Pluralismo autonómico
De aquí la importancia de la unidad como base constitucional del pluralismo autonómico que aligera y relativiza cualquier tentación nacionalista. Y también, pese a los aspectos evidentemente federales de nuestro ordenamiento territorial, la diferencia esencial respecto a otras formas clásicas de federalismo. Como bien ha señalado el profesor Roberto Blanco Valdés, "la autonomía existe porque existe la unidad, sin la cual resulta simple y sencillamente inconcebible: la unidad es el presupuesto, lógico y político, de una autonomía que ha sido en España el punto de llegada del proceso descentralizador, y no, como ha ocurrido en la mayoría de los Estados federales, el punto de partida que ha conducido, tras el correspondiente proceso de vertebración territorial, a la construcción de una unidad política estatal formada por territorios previamente soberanos" (La Constitución de 1978, Alianza Editorial). El Estado de las autonomías es el intento de un reino construido como tal hace siglos por progresar hacia la flexibilidad administrativa y el reconocimiento de su pluralismo cultural, no la convención de sujetos políticos anteriores en una asamblea común. Y de aquí lo dudosamente apropiado de considerar la fórmula federal como la panacea para curar los trastornos nacionalistas que padecemos, pues el federalismo se inventó para dar cauce político al deseo de unirse de los que estaban separados y no -como sería en España el caso- para que pudieran irse separando los que amanecieron unidos.
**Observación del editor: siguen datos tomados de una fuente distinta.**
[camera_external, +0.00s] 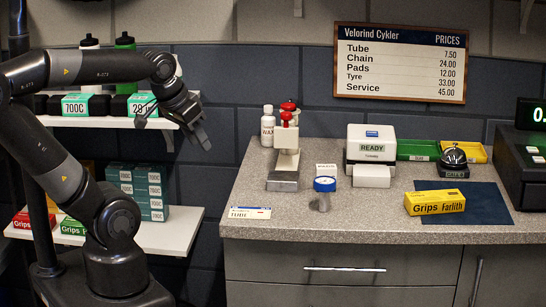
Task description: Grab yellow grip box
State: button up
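The yellow grip box (434,202), printed "Grips Farlith", lies at the front right of the grey speckled counter. Its right part lies over a dark blue mat (488,200). Nothing touches it from above. My gripper (172,128) is raised at the left, in front of the wall shelf and far from the box. Its two fingers are spread apart with nothing visible between them.
A till (520,165) stands right of the mat. Shelves (180,232) with boxes are at left.

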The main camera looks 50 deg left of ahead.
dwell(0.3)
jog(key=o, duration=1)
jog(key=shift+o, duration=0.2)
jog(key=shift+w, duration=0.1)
Pero, a mi juicio, lo más importante de todo es lo siguiente: la nación de los nacionalistas -centralistas o separatistas- pretende legitimar la sociedad del presente merced a raíces que se hunden en el pasado, mientras que la nación constitucional apuesta por definirse y justificarse por las normas que encauzarán el futuro. No insistamos en la irreductible diversidad de nuestras procedencias, sino en los derechos que compartimos y en los proyectos que podemos seguir llevando a cabo juntos, como desde hace ya tanto tiempo venimos colaborando. El nacionalismo insiste en un presente distinto para cada cual, no en un porvenir mejor para todos. De aquí su índole profunda, inequívoca y radicalmente reaccionaria, aunque pretenda adornarse con galas "izquierdistas" o "anti-sistema" que sirven de embeleco a la candidez de los bobos y de uniforme de camuflaje a la ambición de los oportunistas.